You'd think it would be hard to get lost on an airplane.
About an hour short of Heathrow Airport on our most recent trip abroad, I was beginning to think my wife had accomplished it.
I'd walked the inside of the big wide-body jet looking for her and was starting to wonder whether it was time to panic when one of the flight attendants approached.
"Sir," she said. "Your traveling companion? Isn't she the blond lady with the frosted hair?"
"My wife, right."
"Well, sir," she said, leaning forward and whispering. "I'm afraid she's locked in the loo."
Door Jammed Shut
I followed her back to the restroom, where two other female flight attendants and their male counterpart were quietly trying to pry a door open.
"Joyce?" I called out. "Are you in there?"
"Boy, am I ever!" her muffled voice came back.
"One of the stewardesses said a blond lady with frosted hair had locked herself in the bathroom. Figured it was you."
"I didn't lock myself in. I've been trying to tell them that. The dumb door broke."
The cabin crew was embarrassed. I was assured that such a thing had never, ever happened before.
A man introduced himself as chief flight attendant Lyle Jameson. Then, with his face close to the door, he called out in a kind of a stage whisper: "Madam, can you brace yourself and push from the inside?"
"I'll give it a try," she said. The door bulged slightly and snapped back. That was followed almost immediately with raucous laughter from inside.
"She's hysterical," said one of the attendants.
"No," Joyce said. "I just caught a shot of myself in the mirror, trying to brace myself against every fixture in here and pushing on this dumb door with my feet."
Another flight attendant, who was beginning to sound a little panicky herself, told Joyce not to panic. Joyce said she'd been known to panic on being locked out of a bathroom, but never from being locked in one.
There was a little snickering from the passengers in the area. If the cabin crew had had any hopes of keeping the whole business a secret, those hopes were evaporating.
Jameson and I forced the base of the door open enough to slip a small prying tool to my wife so she could work from the inside.
"More to keep her busy than anything else," he said. "Not much she can do from in there."
Both he and I were sitting on the floor trying to work another crowbar into the crack at the edge of the door.
An elderly man pushed his way between the female flight attendants. "Pardon me," he said. "I have to get in there."
"Sorry, sir," one of them said. "It's not available."
"You don't understand," he said. "I absolutely have to get in there.
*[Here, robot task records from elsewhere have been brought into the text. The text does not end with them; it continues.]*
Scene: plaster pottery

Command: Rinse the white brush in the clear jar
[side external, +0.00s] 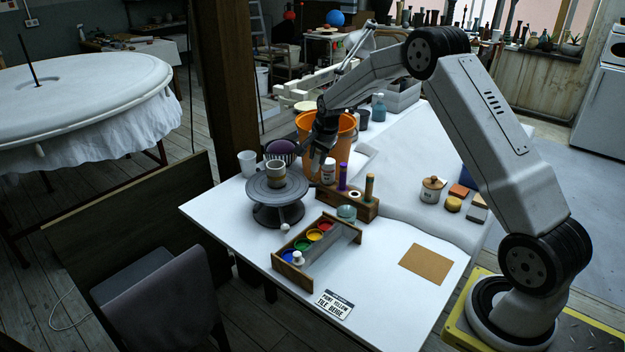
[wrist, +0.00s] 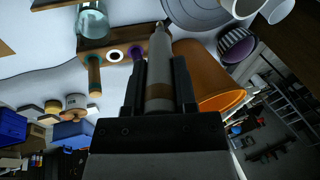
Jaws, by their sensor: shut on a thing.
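My gripper (side external: 318,157) is shut on the white brush (wrist: 159,65), a pale tapered handle with a brown band. In the side view the brush (side external: 328,172) hangs below the jaws by the left end of the wooden brush block (side external: 362,208); whether it touches the block is unclear. The block holds a purple brush (side external: 342,178), a green-ended brush (side external: 369,187) and an empty white-ringed hole (wrist: 114,55). The clear jar (side external: 346,214) stands just in front of the block, apart from the brush. It also shows at the top left of the wrist view (wrist: 92,22).
An orange bucket (side external: 309,124) stands close behind my gripper. A turntable (side external: 277,209) with a small pot (side external: 276,169) is left. A paint tray (side external: 330,256) with several colours lies in front. A lidded pot (side external: 432,190) and blocks are right. The table's front right is mostly clear.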

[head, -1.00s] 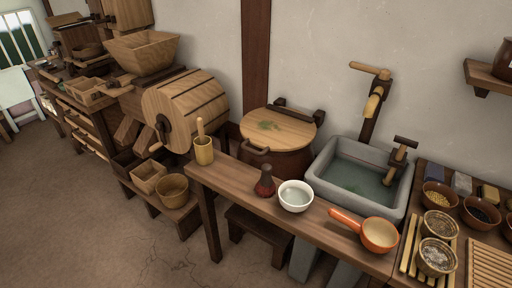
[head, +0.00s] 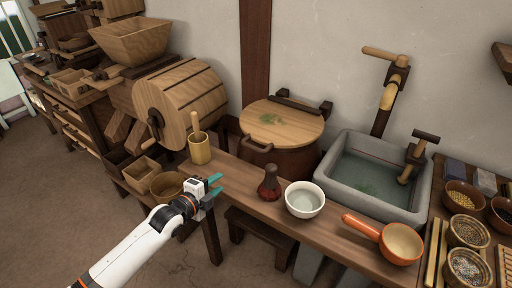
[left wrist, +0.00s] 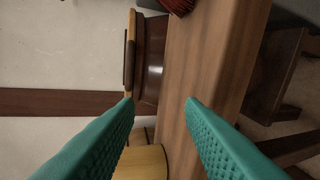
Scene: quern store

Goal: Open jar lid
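The big brown jar (head: 285,157) stands behind the narrow bench, against the wall. Its round wooden lid (head: 283,128) lies flat on top, shut, with a green mark on it and a dark hinge-like bar at the back. A handle (head: 256,147) sticks out at the lid's front left. My left gripper (head: 216,185) is over the front edge of the bench, left of the red-brown bottle and apart from the jar. Its teal fingers (left wrist: 160,105) are open and empty in the left wrist view, where the jar (left wrist: 152,62) and lid edge (left wrist: 130,55) show sideways. My right gripper is out of view.
A stone sink (head: 342,190) is right of the jar; a wooden drum (head: 180,103) is left.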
This is an emergency."
"Well, I'm sorry, sir," said the other female attendant. "It's in use at the moment."
"No it isn't," he countered. "The occupied sign is out. And did you know you've misspelled the word on the sign. You've got it as occupeed ."
"That is occupied in French, sir, and I assure you this toilet is occupeed . . . pied. In fact, it's the most occupied toilet on this aircraft."
The other female attendant said: "It's full up, as a matter of fact. You might use one of the others."
With some grousing, the old man moved back the way he'd come, muttering about the insensitivity of today's airline personnel and how some people had a lot to learn about emergencies.
Moisture was beginning to show through the back of Jameson's shirt. "If we seem ill-prepared for this, sir, it's because it simply never happens, you know. Never."
I managed to get the edge of my crowbar under the lip of the door knob and gave a push. It shot off, narrowly missing one of the attendants.
"Hey," Joyce called from inside. "I don't know what I did, but my doorknob fell off in here. Does the captain know about this?"
"Yes, madam," Jameson said. "He knows. Believe me, he knows."
A voice trying to sound assured and friendly came on the public address system announcing that there might be a brief delay before the plane would enter the landing pattern at Heathrow due to a technical difficulty.
Jameson levered an opening at the bottom of the door and I got my fingers in next to it and started pulling.
"Hey," Joyce called. "I know those fingers. Bob, you be careful. Two of those are your typing fingers." I pulled my hand out. The door was too springy anyway.
"As a matter of fact," Jameson said, "I do know of one other lady being trapped in the loo . . . my mother."
For a moment we forced the blade of the crowbar into the crack of the door. We both gave it a mighty push and it popped right out again. The two female flight attendants both said, "Oh," with disappointment.
"It must have been 20 years ago, maybe longer," Jameson said. "My mother was on one of the old Viscounts. There was a strict regulation about flushing the commodes on those aircraft unless you were standing up, if you follow me." One of the female flight attendants was trying to suppress a giggle. Jameson looked up at her.